Last night was a true France adventure. We set out for Tarascon. Our German host told us about a spot on the river in Tarascon where we could sit and eat moules and frittes and look out at boats on river. We had driven through there last year on the way to Uzes but did not stop.
So, we set out with the GPS from our home location. As always with this gadget it takes you on the shortest route which turned out to be down many back country roads, through farms and fields. It routed us through a town outside St. Remy called Maillone which is where the Nobel prize winning poet Frederic Mistral was born, lived, and died. It has a museum for Mistral and hosts every year a chariot race with working horses from the local farms. As we were driving through the town we saw activity on this tiny country lane bordered by working fields and irrigation canals. As we approached we saw horses with young men standing beside them, harnessed to a small cart or chariot. The harness was quiet old but well-preserved, leather with horns standing up, which from a distance looked like small men sitting atop the horses with peaked caps. We did not know what we were looking at but it was fascinating. When we returned home later I researched it and in about 15 minutes was able to locate photographs of horses in the same unusual harness competing in the chariot race.

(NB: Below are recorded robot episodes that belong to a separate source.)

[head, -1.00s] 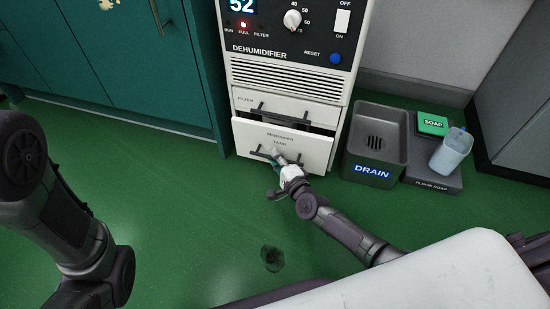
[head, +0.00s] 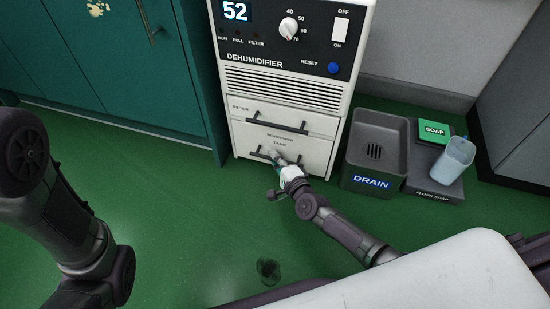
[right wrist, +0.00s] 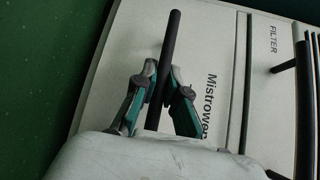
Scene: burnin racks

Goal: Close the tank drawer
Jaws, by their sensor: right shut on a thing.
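The tank drawer (head: 310,155) is the lower white drawer of the dehumidifier (head: 290,97), with a dark bar handle. Its front looks flush with the body, in line with the filter drawer (head: 240,107) above. My right gripper (head: 277,162) is at the tank drawer's handle. In the right wrist view, the gripper's fingers (right wrist: 161,88) are shut around the black handle bar (right wrist: 171,42), in front of the pale drawer front (right wrist: 120,50). My left arm shows at the left of the head view, but its gripper is out of view.
A grey drain basin (head: 373,182) stands right of the dehumidifier. Beside it are a green soap box (head: 433,131) and a translucent jug (head: 453,160) on a floor-soap stand. Teal cabinets (head: 120,65) stand to the left. The green floor in front is open, with a dark spot (head: 268,270).

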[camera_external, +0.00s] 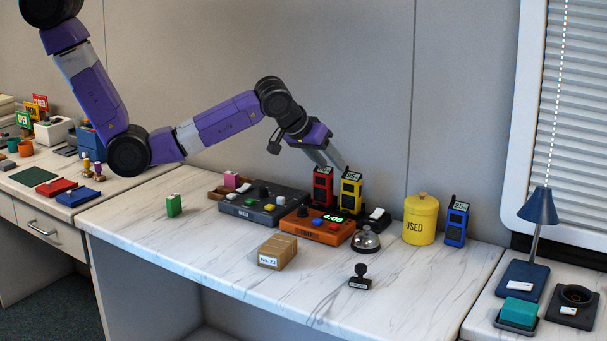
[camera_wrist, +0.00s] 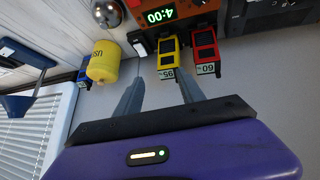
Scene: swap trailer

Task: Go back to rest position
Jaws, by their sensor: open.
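My gripper (camera_external: 330,164) hangs over the back of the marble-topped counter, fingers pointing down and to the right. In the wrist view its two fingers (camera_wrist: 158,88) are spread with nothing held between them. A yellow handset-like device (camera_external: 350,190) with a small display stands upright just beyond the fingertips; in the wrist view the yellow device (camera_wrist: 168,52) shows ahead of the gap. A similar red device (camera_external: 323,186) stands to its left, partly behind the fingers in the outside view. Whether a finger touches either device is hard to tell.
A blue device (camera_external: 456,222) and yellow canister (camera_external: 421,220) stand right of the gripper. A grey control box (camera_external: 263,203), orange clock box (camera_external: 318,227) and bell (camera_external: 366,240) sit in front. A box (camera_external: 278,251) and stamp (camera_external: 360,276) lie nearer. The counter's front is mostly clear.

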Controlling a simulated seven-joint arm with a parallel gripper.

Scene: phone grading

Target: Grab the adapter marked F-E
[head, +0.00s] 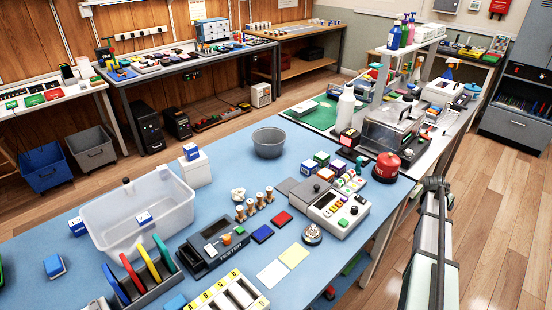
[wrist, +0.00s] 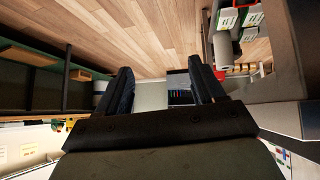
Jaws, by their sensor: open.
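No marking F-E can be read in either view, so I cannot tell which piece is that adapter. Several small blue-and-white blocks show in the head view. One block (head: 144,218) is at the clear plastic bin, one (head: 191,151) is on a white box (head: 196,170), and others (head: 77,226) (head: 54,266) are on the blue table at the left. My gripper (wrist: 161,76) shows in the wrist view, its two dark fingers apart with nothing between them. It faces wood floor and furniture, away from these blocks. The head view does not show my gripper.
Small coloured boxes stand near the panel device. Bare tabletop lies around the bowl.

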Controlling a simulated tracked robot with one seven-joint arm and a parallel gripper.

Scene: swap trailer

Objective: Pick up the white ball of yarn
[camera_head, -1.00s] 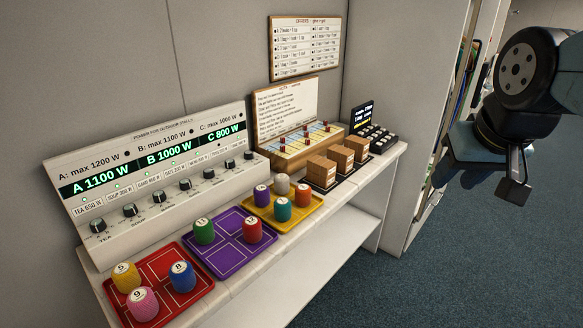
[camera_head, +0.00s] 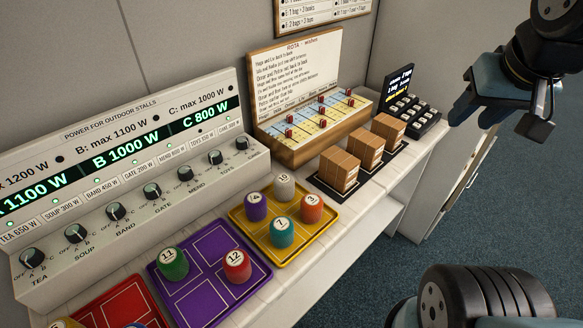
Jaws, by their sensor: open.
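The white ball of yarn (camera_head: 284,187) stands at the back of the yellow tray (camera_head: 276,258), with a number label, apparently 10, on top. A purple yarn ball (camera_head: 255,208) is close to its left, an orange one (camera_head: 312,209) to its right, and a teal one (camera_head: 283,233) in front. My gripper (camera_head: 500,116) is at the upper right, open and empty, with its two fingers apart. It is well to the right of the white ball, beyond the shelf's right end in the picture.
A purple tray (camera_head: 208,270) holds a green and a red yarn ball. A red tray (camera_head: 125,308) is at the lower left. Three wooden boxes (camera_head: 364,150) and a rota board (camera_head: 300,80) stand behind and right of the yellow tray. A power panel (camera_head: 120,190) lines the wall.

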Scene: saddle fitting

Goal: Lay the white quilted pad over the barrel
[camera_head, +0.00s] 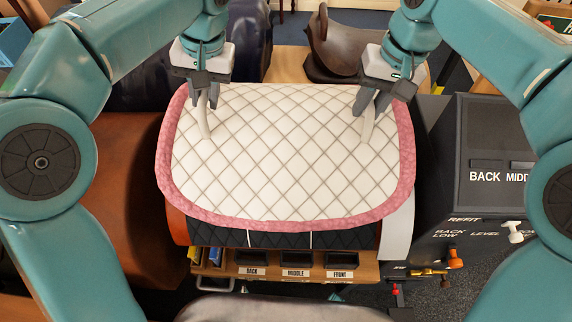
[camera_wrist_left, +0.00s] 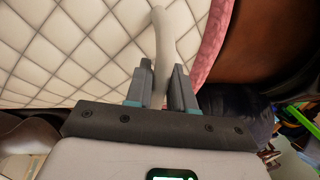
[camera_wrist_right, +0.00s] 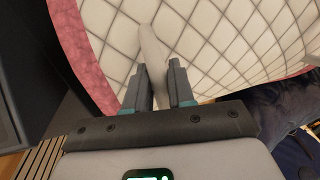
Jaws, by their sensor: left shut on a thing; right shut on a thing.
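The white quilted pad (camera_head: 290,150) has a pink border and lies spread out in the middle of the head view, draped over the barrel. My left gripper (camera_head: 207,102) is shut on a pale strap tab (camera_wrist_left: 165,45) at the pad's far left. My right gripper (camera_head: 369,104) is shut on a matching tab (camera_wrist_right: 152,50) at the far right. Whether the pad's whole underside touches the barrel cannot be told.
A dark console (camera_head: 500,200) with printed labels and knobs stands close on the right. A brown saddle (camera_head: 340,48) sits behind. Brown leather saddles (camera_head: 135,190) are at the left. A wooden shelf (camera_head: 360,271) with labelled slots lies below the pad.

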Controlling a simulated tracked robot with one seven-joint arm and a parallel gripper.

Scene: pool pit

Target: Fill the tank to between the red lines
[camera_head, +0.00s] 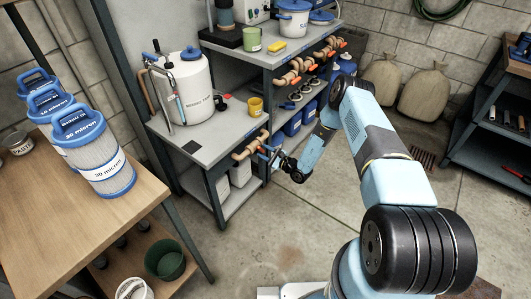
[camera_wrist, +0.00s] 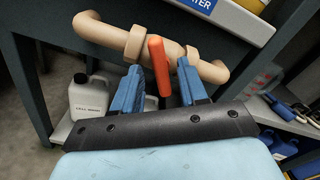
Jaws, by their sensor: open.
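The white tank (camera_head: 190,88) with a blue lid knob stands upright on the grey bench's lower top. A thin upright tube runs up its left side; red lines and the liquid level are too small to make out. Below the bench top, a tan pipe (camera_head: 248,148) runs along the bench front. It also shows in the wrist view (camera_wrist: 107,35), with an orange valve lever (camera_wrist: 159,65) on it. My gripper (camera_head: 270,155) is at this pipe. In the wrist view my gripper's blue fingers (camera_wrist: 160,82) are apart, one on each side of the lever; contact is unclear.
More tan pipes with orange levers (camera_head: 310,60) line the shelf edge at upper right. A yellow cup (camera_head: 255,106) stands on the bench. White jugs (camera_wrist: 90,95) sit on the shelf below. A wooden table with filter cartridges (camera_head: 95,155) is at left. The floor in front is clear.

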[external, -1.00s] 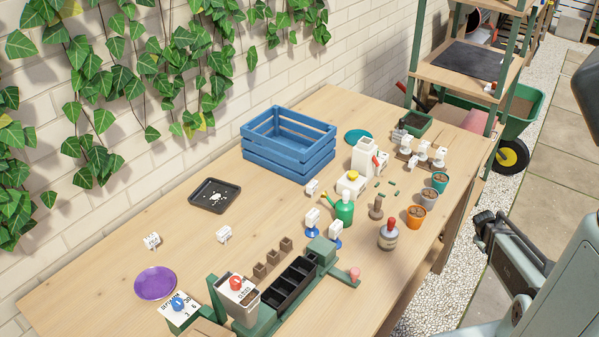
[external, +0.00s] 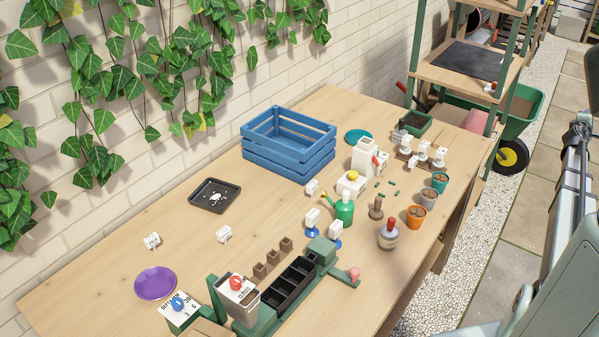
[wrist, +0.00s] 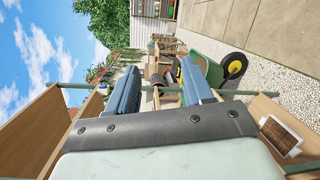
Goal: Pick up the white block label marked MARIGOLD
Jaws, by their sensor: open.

We eventually arrived in Tarascon but realized that we actually needed to cross the river into Beaucaire. The two towns sit opposite on the Rhone river, with a castle, the Chateau du Roi looming on the Tarascon side protecting the river front. As you cross over into Beaucaire, there are inlets and canals with marinas - small boats and houseboats lining the quay, with charming small restaurants with simple inexpensive food. We found a table at the one recommended by our friend and settled in for a solid meal of moules marinières and frittes, on a night where the weather was not too hot, and joined by a light breeze. Sometimes in Provence the breeze will be a "mistral" a wind coming from North Africa which brings heat, rather like a Santa Anna wind in California. But the breeze of the last few days has brought more cooling temperatures, like a whisper of calmer days that we all so need.
On our way home, we merely followed the road signs to St. Remy. As we drove down the D roads, lined with aging Plane trees, it felt as though we were traveling through time, through a tunnel of memories planted by those who planted those beautiful trees on a night with a full yellow moon, low on the horizon, and stars shining like they may have shined one hundred years ago, rather than drowned out by modern city lights.